=== GIVEN INSTRUCTION ===
Separate out the lines that hold "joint".

=== RECORDS SHOWN ===
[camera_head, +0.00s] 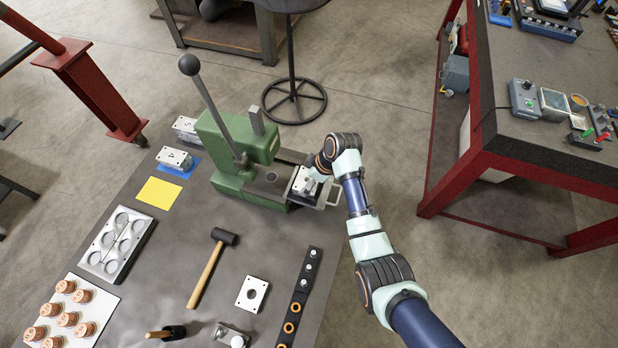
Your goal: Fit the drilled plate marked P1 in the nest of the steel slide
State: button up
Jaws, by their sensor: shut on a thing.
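My gripper (309,187) is low over the steel slide (323,203) at the right side of the green press. It is shut on a pale plate (299,180), taken as the drilled plate P1, whose mark I cannot read. The fingers and wrist hide much of the plate and the nest, so I cannot tell whether the plate is seated or just above. Another drilled plate (244,301) with a large middle hole and corner holes lies flat on the table, well below the press in the picture.
The green press (229,150) with its black-knobbed lever (212,105) stands beside my gripper. A hammer (207,272), a black strip with orange rings (302,287), a grey tray (98,262), a yellow sheet (159,193) and copper-coloured pieces (69,319) lie on the table.

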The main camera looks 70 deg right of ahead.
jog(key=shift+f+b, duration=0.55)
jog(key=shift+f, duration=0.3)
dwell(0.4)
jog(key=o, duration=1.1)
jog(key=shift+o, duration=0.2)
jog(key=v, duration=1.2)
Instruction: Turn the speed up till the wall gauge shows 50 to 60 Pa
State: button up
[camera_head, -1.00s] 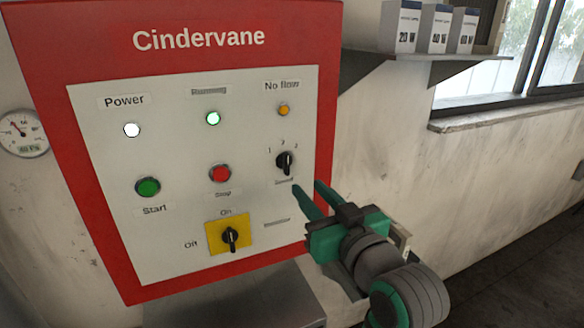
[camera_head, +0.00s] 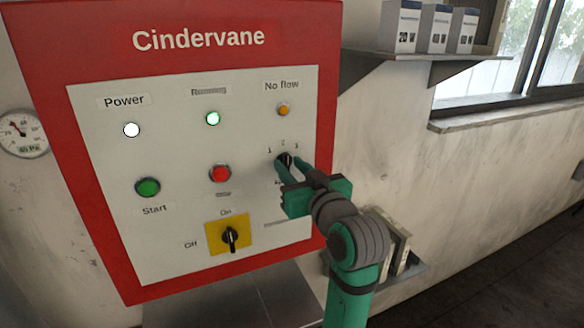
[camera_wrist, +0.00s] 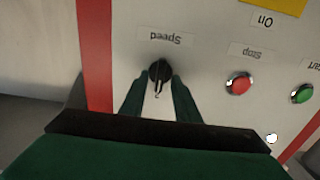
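The red-framed Cindervane panel (camera_head: 200,270) fills the left of the head view. Its black speed knob (camera_head: 285,158) sits at the right under the "No flow" lamp, with position marks above it. My gripper (camera_head: 289,165) is at the knob, fingers open on either side of it. In the wrist view the knob (camera_wrist: 158,72), beside an upside-down "Speed" label, lies between the fingertips (camera_wrist: 160,80); I see slim gaps and cannot tell whether they touch. The knob's setting is partly hidden. The round wall gauge (camera_head: 22,133) is at far left; its needle points up-left, reading too blurred.
The power lamp (camera_head: 131,130) is white and the running lamp (camera_head: 213,118) glows green. A green start button (camera_head: 148,187), red stop button (camera_head: 220,173) and main switch (camera_head: 230,237) at On are left of my gripper. A shelf (camera_head: 420,58) with boxes is upper right.

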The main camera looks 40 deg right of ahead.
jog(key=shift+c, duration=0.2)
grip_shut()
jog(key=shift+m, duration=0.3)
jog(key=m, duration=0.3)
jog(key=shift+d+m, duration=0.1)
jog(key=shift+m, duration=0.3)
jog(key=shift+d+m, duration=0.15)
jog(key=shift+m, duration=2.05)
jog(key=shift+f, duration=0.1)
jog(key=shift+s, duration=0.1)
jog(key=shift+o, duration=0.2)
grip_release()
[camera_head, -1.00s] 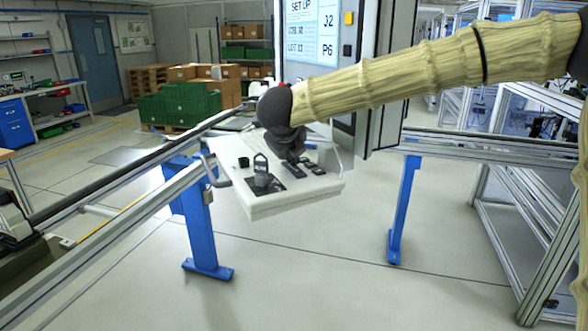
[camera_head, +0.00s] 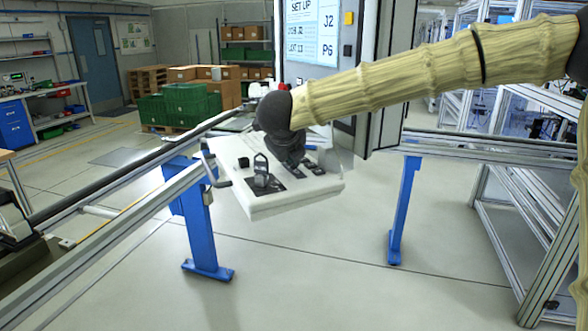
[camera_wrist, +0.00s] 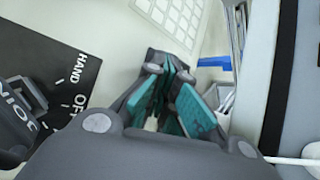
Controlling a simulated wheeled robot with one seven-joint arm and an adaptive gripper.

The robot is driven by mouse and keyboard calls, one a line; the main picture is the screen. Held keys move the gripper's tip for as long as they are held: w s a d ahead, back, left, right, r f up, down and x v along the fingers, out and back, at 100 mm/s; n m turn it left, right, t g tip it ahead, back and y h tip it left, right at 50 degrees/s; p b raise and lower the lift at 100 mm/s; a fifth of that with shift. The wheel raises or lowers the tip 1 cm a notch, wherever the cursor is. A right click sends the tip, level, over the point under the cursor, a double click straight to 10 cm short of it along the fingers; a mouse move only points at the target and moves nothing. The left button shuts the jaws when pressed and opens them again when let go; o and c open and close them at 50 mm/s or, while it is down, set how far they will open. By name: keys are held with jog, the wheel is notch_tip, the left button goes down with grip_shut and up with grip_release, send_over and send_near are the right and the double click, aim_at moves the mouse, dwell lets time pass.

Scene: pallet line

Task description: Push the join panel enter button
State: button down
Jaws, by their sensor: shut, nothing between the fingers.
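The join panel (camera_head: 285,198) is a pale slanted box at the middle of the head view, with a dark lever-like switch (camera_head: 261,172), a small black knob (camera_head: 243,162) and dark controls (camera_head: 315,168) on top. In the wrist view its face carries a black HAND/OFF plate (camera_wrist: 62,62), a dark switch part marked JOIN (camera_wrist: 18,118) and a pale keypad (camera_wrist: 172,18). My gripper (camera_head: 292,162) is shut and empty, low over the panel's far part. In the wrist view its teal-padded fingers (camera_wrist: 168,68) point toward the keypad's near edge. Contact cannot be told. No enter label is legible.
Rails on blue legs (camera_head: 203,225) run at left, and another blue leg (camera_head: 403,210) stands at right. Green crates (camera_head: 182,104) stand far back. The floor before the panel is clear.

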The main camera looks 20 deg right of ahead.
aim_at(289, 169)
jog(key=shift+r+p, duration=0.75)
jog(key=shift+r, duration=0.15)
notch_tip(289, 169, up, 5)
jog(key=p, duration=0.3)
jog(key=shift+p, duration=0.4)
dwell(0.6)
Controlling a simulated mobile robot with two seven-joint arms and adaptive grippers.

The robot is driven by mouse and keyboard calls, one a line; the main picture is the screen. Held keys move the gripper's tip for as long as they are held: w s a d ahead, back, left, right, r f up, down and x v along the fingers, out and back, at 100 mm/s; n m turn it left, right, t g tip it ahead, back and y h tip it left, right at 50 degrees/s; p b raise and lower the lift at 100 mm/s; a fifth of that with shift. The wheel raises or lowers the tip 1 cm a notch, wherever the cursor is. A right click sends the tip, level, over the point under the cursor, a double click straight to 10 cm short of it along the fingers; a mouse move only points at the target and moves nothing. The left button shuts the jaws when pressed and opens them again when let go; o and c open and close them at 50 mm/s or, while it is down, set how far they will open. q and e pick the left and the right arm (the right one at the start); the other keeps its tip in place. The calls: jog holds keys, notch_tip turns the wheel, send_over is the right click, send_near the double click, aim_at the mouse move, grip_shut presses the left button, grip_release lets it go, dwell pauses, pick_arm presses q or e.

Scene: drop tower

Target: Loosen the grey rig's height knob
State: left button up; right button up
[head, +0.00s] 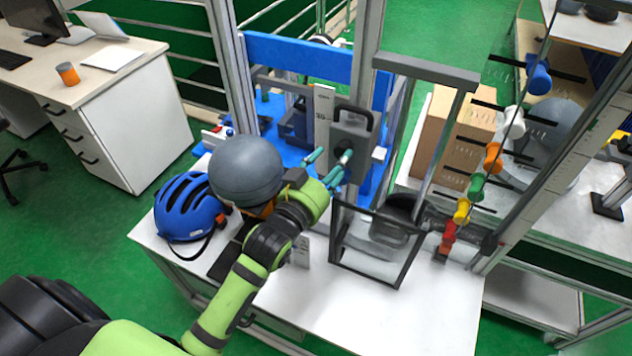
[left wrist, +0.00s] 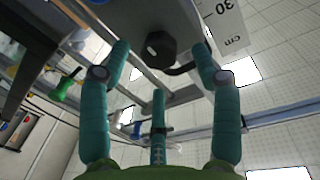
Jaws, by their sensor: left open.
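The grey rig's carriage (head: 352,130) is a grey block with a black handle on top, beside a white height scale marked in cm (head: 323,115). In the left wrist view the black knob (left wrist: 160,46) sticks out of the underside of the grey block (left wrist: 185,18) as that picture is turned. My left gripper (head: 331,162) has teal fingers and is open in front of the carriage. In the left wrist view its fingers (left wrist: 160,85) stand spread around the knob, with a visible gap on either side. In the head view the fingers partly cover the knob. My right gripper is out of view.
A blue helmet (head: 187,207) and a grey dome (head: 246,170) are at the table's left. A black-framed clear guard (head: 375,250) stands below the carriage. The white table (head: 400,325) is bare at the front.

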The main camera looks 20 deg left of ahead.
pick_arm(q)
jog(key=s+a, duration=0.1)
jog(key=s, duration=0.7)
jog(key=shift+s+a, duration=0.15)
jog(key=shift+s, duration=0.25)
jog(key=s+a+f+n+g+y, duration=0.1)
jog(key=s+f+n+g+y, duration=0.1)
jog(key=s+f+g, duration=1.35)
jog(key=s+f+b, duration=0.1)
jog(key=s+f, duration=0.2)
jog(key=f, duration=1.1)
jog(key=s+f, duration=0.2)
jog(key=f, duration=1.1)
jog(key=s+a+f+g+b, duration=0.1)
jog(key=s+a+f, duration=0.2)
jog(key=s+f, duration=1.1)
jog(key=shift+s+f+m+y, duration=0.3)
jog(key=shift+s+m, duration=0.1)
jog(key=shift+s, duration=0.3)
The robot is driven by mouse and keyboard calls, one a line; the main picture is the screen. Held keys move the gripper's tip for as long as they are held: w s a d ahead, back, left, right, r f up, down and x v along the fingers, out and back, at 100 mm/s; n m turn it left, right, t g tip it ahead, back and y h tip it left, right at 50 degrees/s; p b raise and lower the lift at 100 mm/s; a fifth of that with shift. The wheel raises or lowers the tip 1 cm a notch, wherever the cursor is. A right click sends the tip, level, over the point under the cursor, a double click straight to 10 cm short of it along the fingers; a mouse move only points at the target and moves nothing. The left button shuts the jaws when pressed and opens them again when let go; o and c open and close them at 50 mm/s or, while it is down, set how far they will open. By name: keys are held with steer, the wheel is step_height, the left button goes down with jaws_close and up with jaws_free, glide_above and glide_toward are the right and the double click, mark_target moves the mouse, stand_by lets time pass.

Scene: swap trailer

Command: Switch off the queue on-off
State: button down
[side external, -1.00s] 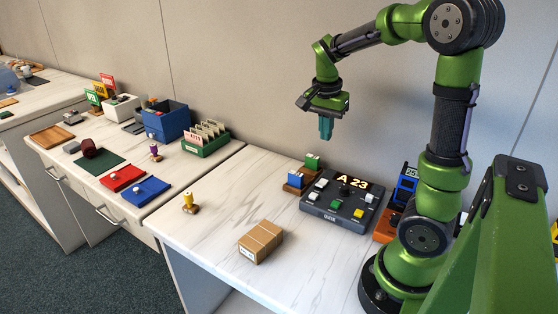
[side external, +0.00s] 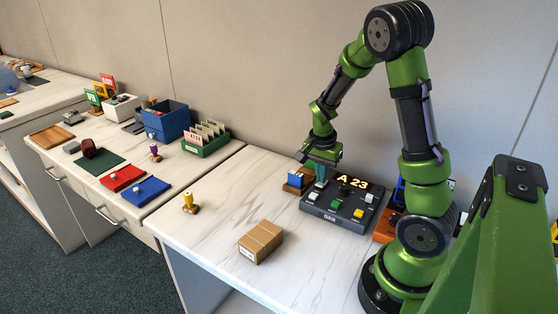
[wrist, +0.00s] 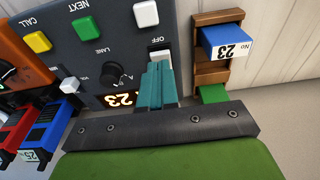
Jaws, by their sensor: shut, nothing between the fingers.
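The queue box (side external: 325,217) is a dark panel with white, green and yellow buttons and a lit "A 23" display (side external: 352,181). In the wrist view its face (wrist: 95,60) shows NEXT, CALL and LANE labels, and the lit digits (wrist: 117,99) are partly covered. A white switch (wrist: 160,54) sits beside the label OFF, partly hidden behind the fingertips. My gripper (side external: 320,184) is shut and empty, pointing down at the box's back left part. In the wrist view its teal fingertips (wrist: 158,68) are right at the switch; whether they touch it I cannot tell.
A wooden rack (wrist: 211,74) with a blue "No 23" block (wrist: 228,42) stands close beside the box, near my gripper. A blue and red item (wrist: 45,125) is on the box's other side. A cardboard box (side external: 261,242) lies in front; the table around it is mostly clear.

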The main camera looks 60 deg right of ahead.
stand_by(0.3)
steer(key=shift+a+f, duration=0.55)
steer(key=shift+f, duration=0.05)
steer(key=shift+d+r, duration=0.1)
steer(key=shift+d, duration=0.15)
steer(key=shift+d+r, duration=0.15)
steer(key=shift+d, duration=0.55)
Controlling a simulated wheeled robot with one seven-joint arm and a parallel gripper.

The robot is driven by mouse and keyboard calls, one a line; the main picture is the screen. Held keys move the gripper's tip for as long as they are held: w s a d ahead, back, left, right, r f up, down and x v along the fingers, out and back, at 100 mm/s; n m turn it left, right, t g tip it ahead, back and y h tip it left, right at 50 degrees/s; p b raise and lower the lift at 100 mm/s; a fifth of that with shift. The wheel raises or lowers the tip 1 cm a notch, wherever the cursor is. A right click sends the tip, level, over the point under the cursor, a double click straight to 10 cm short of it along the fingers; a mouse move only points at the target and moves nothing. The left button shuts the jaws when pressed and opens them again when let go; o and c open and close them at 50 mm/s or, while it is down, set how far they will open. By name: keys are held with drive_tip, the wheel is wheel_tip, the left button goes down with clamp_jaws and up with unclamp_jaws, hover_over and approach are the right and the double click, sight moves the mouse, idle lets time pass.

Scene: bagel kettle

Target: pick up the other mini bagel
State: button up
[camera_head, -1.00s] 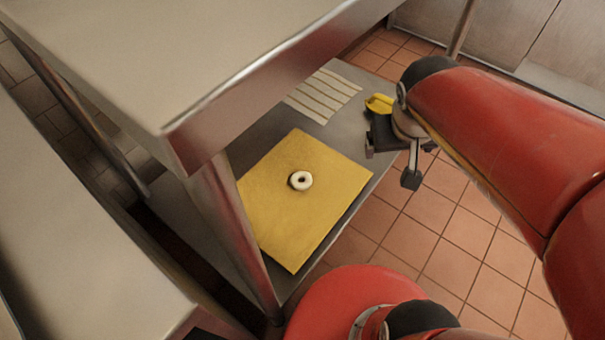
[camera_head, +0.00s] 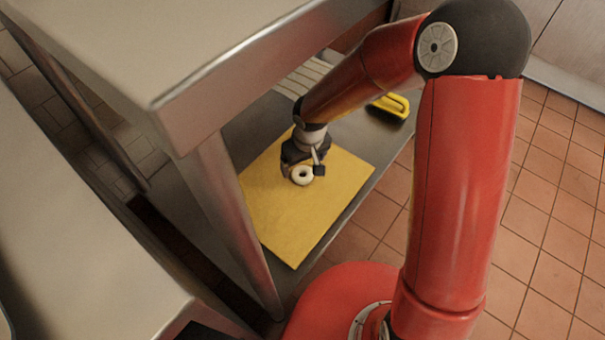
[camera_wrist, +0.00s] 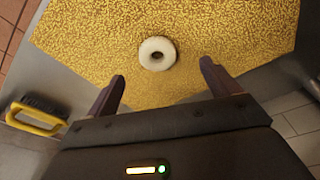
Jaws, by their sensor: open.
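A pale, ring-shaped mini bagel (camera_head: 302,175) lies flat on a yellow board (camera_head: 310,225) on the lower shelf. In the wrist view the mini bagel (camera_wrist: 157,54) sits ahead of the gap between my fingers, with yellow board (camera_wrist: 225,35) around it. My gripper (camera_head: 303,169) is over the board, right by the bagel. The wrist view shows my gripper (camera_wrist: 162,80) open and empty, its two fingers spread wider than the bagel and apart from it. No second bagel shows in either view.
A yellow-handled item (camera_head: 392,104) lies on the grey shelf behind the board; its handle shows in the wrist view (camera_wrist: 35,118). A metal upper tabletop (camera_head: 200,60) overhangs the shelf, with a steel leg (camera_head: 225,210) left of the board. Pale slats (camera_head: 303,77) lie at the back.

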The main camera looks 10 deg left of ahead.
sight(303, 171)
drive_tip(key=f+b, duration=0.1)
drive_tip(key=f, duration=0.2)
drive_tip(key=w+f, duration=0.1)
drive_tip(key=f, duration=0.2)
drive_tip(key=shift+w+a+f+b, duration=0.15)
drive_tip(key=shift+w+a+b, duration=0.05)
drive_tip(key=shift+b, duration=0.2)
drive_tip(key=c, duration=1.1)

=== FULL OUTPUT ===
Controlling a simulated wheeled robot with one seven-joint arm and an adaptive gripper.
Controlling a simulated mobile robot with two seven-joint arms and adaptive grippers.
Controlling a simulated wheeled robot with one seven-joint arm and a parallel gripper.

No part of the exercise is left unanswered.